I was personally sorry to read that this little introduced bird might meet with disfavour. After all we cannot all be politically correct, be handsome, dashing and dine mostly on alien pigeons, like the Peregrine Falcon. What stirred me was that it was one of the first birds I ever studied. Being an 11 yr.old boy in a big old house in London, limited by the range of my bicycle, there were not often opportunities to study "wild birds". Instead I crawled around in the attic, visiting the nest sites of the House Sparrow, the Rock Dove and the Starling. This lead to my first ever bird photograph, taken with flash I might add, of a Common Swift on two eggs, nesting in a cranny above my bedroom window.

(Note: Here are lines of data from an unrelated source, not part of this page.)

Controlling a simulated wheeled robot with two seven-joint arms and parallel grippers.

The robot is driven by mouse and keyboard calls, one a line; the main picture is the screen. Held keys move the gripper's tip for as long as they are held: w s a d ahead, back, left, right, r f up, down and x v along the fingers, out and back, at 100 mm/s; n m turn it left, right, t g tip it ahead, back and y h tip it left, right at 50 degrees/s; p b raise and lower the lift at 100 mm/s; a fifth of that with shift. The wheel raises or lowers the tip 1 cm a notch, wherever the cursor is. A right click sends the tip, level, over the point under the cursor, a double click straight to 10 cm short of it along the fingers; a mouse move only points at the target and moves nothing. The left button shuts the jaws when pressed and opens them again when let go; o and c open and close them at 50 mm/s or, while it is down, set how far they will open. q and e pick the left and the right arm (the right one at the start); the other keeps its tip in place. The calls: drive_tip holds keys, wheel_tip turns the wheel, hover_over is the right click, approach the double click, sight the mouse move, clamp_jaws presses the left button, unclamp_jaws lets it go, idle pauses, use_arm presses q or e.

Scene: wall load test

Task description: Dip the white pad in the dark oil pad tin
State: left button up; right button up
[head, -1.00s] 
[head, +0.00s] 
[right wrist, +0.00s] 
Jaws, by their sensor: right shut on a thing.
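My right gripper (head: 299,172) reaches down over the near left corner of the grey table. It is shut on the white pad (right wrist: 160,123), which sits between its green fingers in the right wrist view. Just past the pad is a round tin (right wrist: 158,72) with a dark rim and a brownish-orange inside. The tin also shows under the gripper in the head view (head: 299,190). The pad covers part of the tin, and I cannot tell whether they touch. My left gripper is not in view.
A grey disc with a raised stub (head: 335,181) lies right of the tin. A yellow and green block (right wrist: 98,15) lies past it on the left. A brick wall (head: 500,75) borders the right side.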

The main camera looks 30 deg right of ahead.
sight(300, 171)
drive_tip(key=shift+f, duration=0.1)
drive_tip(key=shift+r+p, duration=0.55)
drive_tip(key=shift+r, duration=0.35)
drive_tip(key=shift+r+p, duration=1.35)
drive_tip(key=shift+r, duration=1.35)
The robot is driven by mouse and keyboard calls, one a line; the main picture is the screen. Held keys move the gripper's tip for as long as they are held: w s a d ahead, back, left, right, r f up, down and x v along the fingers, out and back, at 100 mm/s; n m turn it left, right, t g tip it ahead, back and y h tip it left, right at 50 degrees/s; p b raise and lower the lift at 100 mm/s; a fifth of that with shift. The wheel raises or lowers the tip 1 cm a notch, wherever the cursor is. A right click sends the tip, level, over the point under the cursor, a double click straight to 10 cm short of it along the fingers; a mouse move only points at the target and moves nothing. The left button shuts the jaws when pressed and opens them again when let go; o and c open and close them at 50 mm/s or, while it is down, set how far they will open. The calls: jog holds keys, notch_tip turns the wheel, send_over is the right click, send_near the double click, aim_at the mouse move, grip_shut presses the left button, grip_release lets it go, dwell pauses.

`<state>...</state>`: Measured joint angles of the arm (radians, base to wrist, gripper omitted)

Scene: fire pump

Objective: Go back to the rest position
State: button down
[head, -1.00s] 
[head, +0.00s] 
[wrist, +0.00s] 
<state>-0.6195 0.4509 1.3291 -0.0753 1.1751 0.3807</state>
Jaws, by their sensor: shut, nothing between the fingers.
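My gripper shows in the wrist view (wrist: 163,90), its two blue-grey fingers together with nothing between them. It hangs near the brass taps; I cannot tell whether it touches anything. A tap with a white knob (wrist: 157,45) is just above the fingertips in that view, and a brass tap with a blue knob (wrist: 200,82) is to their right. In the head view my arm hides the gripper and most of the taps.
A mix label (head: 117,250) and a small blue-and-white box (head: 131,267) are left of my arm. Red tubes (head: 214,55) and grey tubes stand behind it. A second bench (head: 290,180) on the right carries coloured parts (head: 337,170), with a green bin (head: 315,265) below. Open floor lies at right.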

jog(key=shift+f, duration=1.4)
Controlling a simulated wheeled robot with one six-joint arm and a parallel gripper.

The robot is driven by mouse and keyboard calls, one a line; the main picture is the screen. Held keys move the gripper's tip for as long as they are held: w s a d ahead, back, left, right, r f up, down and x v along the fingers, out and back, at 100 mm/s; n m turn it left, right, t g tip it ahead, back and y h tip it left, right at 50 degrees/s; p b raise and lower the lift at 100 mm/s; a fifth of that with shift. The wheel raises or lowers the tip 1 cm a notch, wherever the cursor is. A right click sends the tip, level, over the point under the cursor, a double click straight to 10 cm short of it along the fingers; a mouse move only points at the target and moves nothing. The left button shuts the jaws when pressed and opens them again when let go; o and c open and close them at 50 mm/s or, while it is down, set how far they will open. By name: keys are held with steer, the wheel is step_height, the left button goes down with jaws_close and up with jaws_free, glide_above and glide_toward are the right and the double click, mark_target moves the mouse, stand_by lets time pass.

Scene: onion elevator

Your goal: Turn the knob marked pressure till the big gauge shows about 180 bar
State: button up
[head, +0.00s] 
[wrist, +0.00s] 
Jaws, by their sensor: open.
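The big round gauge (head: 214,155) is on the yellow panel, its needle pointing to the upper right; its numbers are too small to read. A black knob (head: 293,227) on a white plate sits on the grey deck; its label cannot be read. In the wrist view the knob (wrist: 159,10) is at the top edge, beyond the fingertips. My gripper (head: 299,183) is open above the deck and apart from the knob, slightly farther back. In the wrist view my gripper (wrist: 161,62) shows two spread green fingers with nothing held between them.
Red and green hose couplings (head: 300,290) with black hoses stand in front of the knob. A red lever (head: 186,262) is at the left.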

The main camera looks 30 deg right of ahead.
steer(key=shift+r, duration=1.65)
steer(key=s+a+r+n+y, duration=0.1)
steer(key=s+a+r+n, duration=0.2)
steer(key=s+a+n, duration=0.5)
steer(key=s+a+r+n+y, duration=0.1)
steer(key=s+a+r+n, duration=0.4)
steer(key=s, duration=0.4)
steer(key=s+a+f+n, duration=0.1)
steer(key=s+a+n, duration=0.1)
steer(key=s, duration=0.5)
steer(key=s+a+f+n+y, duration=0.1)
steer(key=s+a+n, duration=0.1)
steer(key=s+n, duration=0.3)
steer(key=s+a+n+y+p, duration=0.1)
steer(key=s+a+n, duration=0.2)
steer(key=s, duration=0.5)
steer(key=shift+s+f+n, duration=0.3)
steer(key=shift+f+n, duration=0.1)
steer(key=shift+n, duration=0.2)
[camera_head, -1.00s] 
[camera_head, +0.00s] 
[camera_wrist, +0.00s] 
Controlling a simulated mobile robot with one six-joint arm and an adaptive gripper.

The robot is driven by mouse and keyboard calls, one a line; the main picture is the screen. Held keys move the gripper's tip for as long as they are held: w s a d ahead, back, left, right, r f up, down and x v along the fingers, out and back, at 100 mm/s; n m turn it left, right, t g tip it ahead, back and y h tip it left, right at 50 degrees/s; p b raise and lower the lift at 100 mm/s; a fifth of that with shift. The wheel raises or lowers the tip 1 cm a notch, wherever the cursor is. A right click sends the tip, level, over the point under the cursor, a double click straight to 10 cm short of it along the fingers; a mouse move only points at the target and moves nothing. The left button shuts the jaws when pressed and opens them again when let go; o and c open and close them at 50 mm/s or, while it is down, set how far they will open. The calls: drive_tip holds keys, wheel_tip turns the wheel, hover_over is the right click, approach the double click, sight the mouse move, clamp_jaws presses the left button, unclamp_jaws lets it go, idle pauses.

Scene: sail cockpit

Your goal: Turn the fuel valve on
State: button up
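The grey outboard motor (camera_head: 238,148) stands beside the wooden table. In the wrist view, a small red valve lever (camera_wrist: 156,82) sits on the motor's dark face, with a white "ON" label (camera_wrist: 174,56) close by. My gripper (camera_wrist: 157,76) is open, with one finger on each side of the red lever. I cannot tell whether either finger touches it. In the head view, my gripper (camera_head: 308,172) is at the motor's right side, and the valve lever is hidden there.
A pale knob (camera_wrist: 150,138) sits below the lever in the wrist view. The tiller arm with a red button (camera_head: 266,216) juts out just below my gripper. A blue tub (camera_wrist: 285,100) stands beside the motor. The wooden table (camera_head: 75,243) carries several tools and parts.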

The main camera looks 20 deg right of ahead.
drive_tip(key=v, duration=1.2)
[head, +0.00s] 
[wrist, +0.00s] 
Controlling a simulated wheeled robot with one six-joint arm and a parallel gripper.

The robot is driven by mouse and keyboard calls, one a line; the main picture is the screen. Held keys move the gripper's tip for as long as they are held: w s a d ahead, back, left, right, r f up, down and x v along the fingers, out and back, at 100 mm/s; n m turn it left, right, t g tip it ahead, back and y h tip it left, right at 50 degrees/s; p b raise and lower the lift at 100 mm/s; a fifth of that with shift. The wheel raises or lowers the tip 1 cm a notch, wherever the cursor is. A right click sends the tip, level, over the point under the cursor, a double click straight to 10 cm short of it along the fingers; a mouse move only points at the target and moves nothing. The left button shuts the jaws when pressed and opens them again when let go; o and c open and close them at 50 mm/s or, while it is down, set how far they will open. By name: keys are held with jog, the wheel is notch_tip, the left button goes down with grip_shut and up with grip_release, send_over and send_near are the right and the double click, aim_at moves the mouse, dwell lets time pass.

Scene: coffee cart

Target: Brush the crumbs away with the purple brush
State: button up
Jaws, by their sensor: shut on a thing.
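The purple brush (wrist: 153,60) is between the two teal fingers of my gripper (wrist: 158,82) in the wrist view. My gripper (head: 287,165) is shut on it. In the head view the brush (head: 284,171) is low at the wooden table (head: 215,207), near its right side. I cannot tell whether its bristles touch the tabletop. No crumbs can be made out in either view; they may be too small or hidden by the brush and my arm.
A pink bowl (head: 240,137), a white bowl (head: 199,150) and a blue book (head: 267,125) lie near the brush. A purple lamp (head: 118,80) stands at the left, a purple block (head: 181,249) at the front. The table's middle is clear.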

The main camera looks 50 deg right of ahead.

For all its possible faults, the HOSP is rather interesting and has been the source of much study by grown-up schoolchildren in the USA. It is sometimes a co-operative breeder, it is rarely parasitised by the dreaded cowbird and has an interesting nest. While often it makes a cup, or just crams its nest space with dried grass, it also makes those globular nests like those of other Weaver Finches, dangling like Xmas tree ornaments on trees in East Africa. The globular nest is usually built inside a building or structure, but is apparently also constructed outdoors in trees. Try as I might I could not seem to find this al fresco nest, but after many years I saw one in a small street tree by the Pike Street Market.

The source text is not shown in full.